OREANDA-NEWS. Fitch Ratings has affirmed Bangladesh's Long-Term Foreign- and Local-Currency Issuer Default Ratings at 'BB-'. The Outlooks on the Long-Term IDRs are Stable. The Country Ceiling is affirmed at 'BB-' and the Short-Term Foreign-Currency IDR at 'B'.

KEY RATING DRIVERS
Bangladesh's rating balances strong foreign-currency earnings and high and stable real GDP growth against significant political risk and weak banking-sector health.

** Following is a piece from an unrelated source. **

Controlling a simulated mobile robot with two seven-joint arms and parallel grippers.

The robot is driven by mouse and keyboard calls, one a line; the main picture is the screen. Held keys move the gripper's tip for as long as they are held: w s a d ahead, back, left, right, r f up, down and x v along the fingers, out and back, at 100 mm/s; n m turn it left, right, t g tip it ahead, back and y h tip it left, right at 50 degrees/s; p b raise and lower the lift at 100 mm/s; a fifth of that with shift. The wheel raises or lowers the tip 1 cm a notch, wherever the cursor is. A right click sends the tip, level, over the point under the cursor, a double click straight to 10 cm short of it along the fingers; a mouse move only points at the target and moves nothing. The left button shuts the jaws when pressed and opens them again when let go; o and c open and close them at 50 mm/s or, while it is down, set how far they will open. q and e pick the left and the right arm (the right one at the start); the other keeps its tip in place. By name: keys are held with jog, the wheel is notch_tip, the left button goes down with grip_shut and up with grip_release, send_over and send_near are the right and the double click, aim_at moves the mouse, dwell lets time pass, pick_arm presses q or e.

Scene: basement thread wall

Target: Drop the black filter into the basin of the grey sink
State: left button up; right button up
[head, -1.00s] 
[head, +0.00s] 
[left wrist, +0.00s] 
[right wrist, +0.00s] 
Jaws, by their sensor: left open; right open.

Strong and relatively stable foreign-currency revenue from remittances and garments exports, two main pillars of Bangladesh's economy, support the external balances and overall credit profile. Bangladeshi exports have only been moderately affected by the current global trade slowdown: exports grew 5.9% over the year to January 2016, compared with 9.0% a year earlier. Remittances also remained strong at USD15bn on an annual basis in February 2016, dwarfing the roughly USD3bn annual inflow of foreign project-based aid. At the same time, weak global conditions imply downside risks to foreign demand for exports and Bangladeshi workers abroad. Inflows, combined with Bangladesh Bank's foreign-exchange interventions aimed at keeping the taka relatively stable against the US dollar, have led to a build-up of foreign reserves to a record-high of USD28.3bn in March 2016.

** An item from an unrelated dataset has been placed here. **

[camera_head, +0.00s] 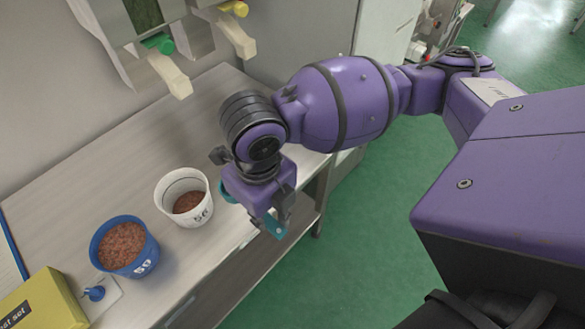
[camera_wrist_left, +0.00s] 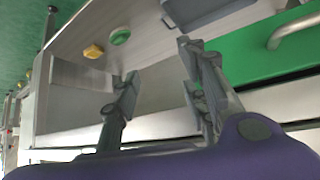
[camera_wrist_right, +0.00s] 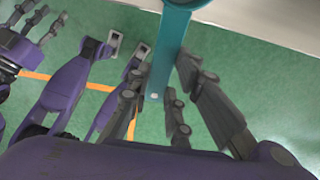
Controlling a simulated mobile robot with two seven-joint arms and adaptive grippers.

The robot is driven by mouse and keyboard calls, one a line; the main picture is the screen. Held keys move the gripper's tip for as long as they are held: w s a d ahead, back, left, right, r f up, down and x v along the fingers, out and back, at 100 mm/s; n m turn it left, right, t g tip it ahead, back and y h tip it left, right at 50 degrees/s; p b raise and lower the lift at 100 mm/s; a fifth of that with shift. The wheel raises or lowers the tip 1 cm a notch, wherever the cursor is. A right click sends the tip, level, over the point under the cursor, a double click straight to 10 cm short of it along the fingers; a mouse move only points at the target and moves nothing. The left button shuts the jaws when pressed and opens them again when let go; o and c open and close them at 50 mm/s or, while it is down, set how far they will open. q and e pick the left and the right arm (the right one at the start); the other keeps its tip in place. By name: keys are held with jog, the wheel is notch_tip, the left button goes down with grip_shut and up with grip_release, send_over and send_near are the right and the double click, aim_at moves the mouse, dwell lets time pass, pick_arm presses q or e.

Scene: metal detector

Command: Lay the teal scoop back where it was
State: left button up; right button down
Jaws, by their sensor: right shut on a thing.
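My right gripper (camera_head: 270,208) is shut on the handle of the teal scoop (camera_head: 275,226), over the front edge of the counter, just right of the white cup. A teal piece shows on the gripper's far side, beside the cup; most of the scoop there is hidden. In the right wrist view, the scoop's handle (camera_wrist_right: 168,55) runs between the fingers of my right gripper (camera_wrist_right: 160,97), with its round end cut off at the top. In the left wrist view, my left gripper (camera_wrist_left: 158,68) is open and empty. It is not visible in the head view.
The counter (camera_head: 130,160) holds a white cup (camera_head: 172,181) and a blue cup (camera_head: 149,258), both with brown grains. A yellow box (camera_head: 45,305) and small blue knob (camera_head: 95,293) lie at lower left. Dispenser spouts (camera_head: 170,75) hang above. Counter room is clear behind the cups.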

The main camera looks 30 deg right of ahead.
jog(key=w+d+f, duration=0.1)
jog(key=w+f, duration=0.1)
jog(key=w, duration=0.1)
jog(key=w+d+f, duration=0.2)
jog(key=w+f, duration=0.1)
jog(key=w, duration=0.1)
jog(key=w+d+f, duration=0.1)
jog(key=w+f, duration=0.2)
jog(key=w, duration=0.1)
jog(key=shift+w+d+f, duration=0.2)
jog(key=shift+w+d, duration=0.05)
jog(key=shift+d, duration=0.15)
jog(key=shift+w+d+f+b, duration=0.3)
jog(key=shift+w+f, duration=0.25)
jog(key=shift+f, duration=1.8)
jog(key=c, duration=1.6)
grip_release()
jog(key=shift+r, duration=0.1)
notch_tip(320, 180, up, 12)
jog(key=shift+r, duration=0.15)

The authorities' macroeconomic track record was strengthened by Bangladesh's successful completion in October 2015 of its Extended Credit Facility arrangement with the IMF. Real GDP growth remained relatively strong and stable over the past years, even during times of political turmoil and natural disasters. Bangladesh's five-year average real GDP growth of 6.3% is high relative to the 'BB' category median of 4.0%. Fitch expects growth to reach 6.7% in the financial year to 30 June 2016 (FY16) and 6.8% in FY17, slightly below the authorities' forecasts of 7.1% and 7.2% respectively. Increased purchasing power from public-sector wage hikes and monetary policy loosening in January 2016 should support this growth. Inflation is also relatively high compared with peers, averaging 6.1% in the first eight months of FY16, but close to the authorities' target of 6.2% set for the entire financial year.

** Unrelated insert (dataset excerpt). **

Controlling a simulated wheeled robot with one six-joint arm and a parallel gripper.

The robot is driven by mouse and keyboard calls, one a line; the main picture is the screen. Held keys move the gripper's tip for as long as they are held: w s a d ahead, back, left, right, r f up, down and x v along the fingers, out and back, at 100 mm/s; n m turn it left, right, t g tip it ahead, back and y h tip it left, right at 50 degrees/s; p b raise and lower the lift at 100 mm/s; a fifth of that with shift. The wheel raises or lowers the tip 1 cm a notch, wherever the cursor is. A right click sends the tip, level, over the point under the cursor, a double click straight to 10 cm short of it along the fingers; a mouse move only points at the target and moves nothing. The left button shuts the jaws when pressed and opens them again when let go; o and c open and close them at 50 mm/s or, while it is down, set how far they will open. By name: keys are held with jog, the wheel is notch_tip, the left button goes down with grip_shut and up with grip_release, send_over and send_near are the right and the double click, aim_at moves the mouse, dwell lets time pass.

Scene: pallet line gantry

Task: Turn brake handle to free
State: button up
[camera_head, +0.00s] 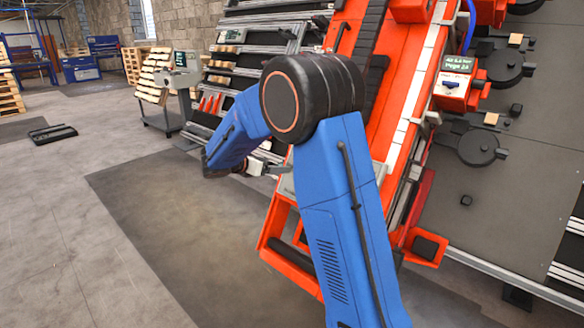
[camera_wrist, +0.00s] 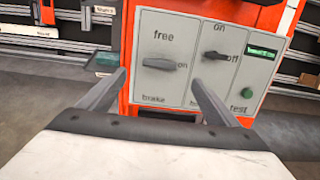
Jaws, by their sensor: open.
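The brake handle (camera_wrist: 160,64) is a dark grey lever on a light grey control panel (camera_wrist: 150,22) in the wrist view. It lies roughly level, between the word "free" above and "brake" below. My gripper (camera_wrist: 157,78) is open, with one finger to each side of the handle in the picture. Nothing is held, and I cannot tell whether the fingers reach the panel's depth. In the head view my gripper (camera_head: 266,168) is at the orange machine's side, partly behind my blue arm, which hides the handle.
A second dark switch (camera_wrist: 213,56) marked on and off sits right of the handle. A green test button (camera_wrist: 246,94) and a small green display (camera_wrist: 262,52) are further right. The orange machine frame (camera_head: 285,262) stands close. Open floor (camera_head: 60,210) lies to the left.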

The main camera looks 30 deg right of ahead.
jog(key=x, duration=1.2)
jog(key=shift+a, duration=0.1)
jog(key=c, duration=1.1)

The return to relative calm after political violence erupting in the first quarter of 2015 is positive, but political risk remains substantial. Continued strong political polarization could again lead to widespread violence and blockades, especially near the time of parliamentary elections, which will be held no later than January 2019. Political turmoil or terrorism could inflict long-term economic harm if it deters foreign investors and buyers, especially of ready-made garments, from doing business in Bangladesh.

Bangladesh scores poorly on a broad range of structural indicators, including the World Bank's governance indicator (23rd percentile versus the 'BB' median of 45th percentile). The difficult business environment is illustrated by the country's 174th ranking out of 189 countries in the World Bank's Ease of Doing Business report. Bangladesh reached the World Bank's lower middle-income status in July 2015, but GDP per capita of USD1,291 remains well below the 'BB' peer category median of USD4,087.

Bangladesh's general government debt of 33.7% of GDP in FY15 compares well to the 'BB' median of 42.5%. However, the government's revenue intake of 9.8% of GDP is the second lowest of 113 rated sovereigns after Nigeria, implying limited fiscal space to boost badly needed infrastructure development. Implementation of the new VAT, planned for mid-2016, will likely boost revenues. However, the impact will depend on the final tax-rate and degree of tax compliance.

The risk of banking-sector contingent liabilities crystallising for the sovereign is substantial, although the small size of the banking sector, with loans of just 35.9% of GDP, would moderate the impact. The sector's health and governance standards are generally weak, particularly in public-sector banks. Non-performing loans remained high for the banking sector as a whole at 8.8% in 4Q15 and 21.5% for public-sector banks. Recent changes in Bangladesh Bank's leadership after the theft of USD101m of its foreign reserves may impact banking-sector policies.

RATING SENSITIVITIES
The Stable Outlook reflects Fitch's assessment that upside and downside risks to the rating are well-balanced.

The main factors that individually, or collectively, could trigger positive rating action are:
- An improvement in governance, which would strengthen the business climate and could improve banking sector health
- Sustained stronger real GDP growth, which would bring GDP per capita more in line with peers. This could be, for instance, supported by a political environment that is more conducive for economic activity

The main factors that individually, or collectively, could trigger negative rating action are:
- Protracted substantial economic disruption from materialising political risk
- Deterioration in the banking sector's asset quality, prompting substantial government support, or other developments causing public finances to deteriorate so that there is a significant rise in the government debt-to-GDP ratio

KEY ASSUMPTIONS
- The global economy performs broadly in line with forecasts in Fitch's Global Economic Outlook, including world GDP growth of 2.5% in 2016 and 2.9% in 2017 and Brent oil price averaging at USD35 per barrel in 2016 and USD45 in 2017.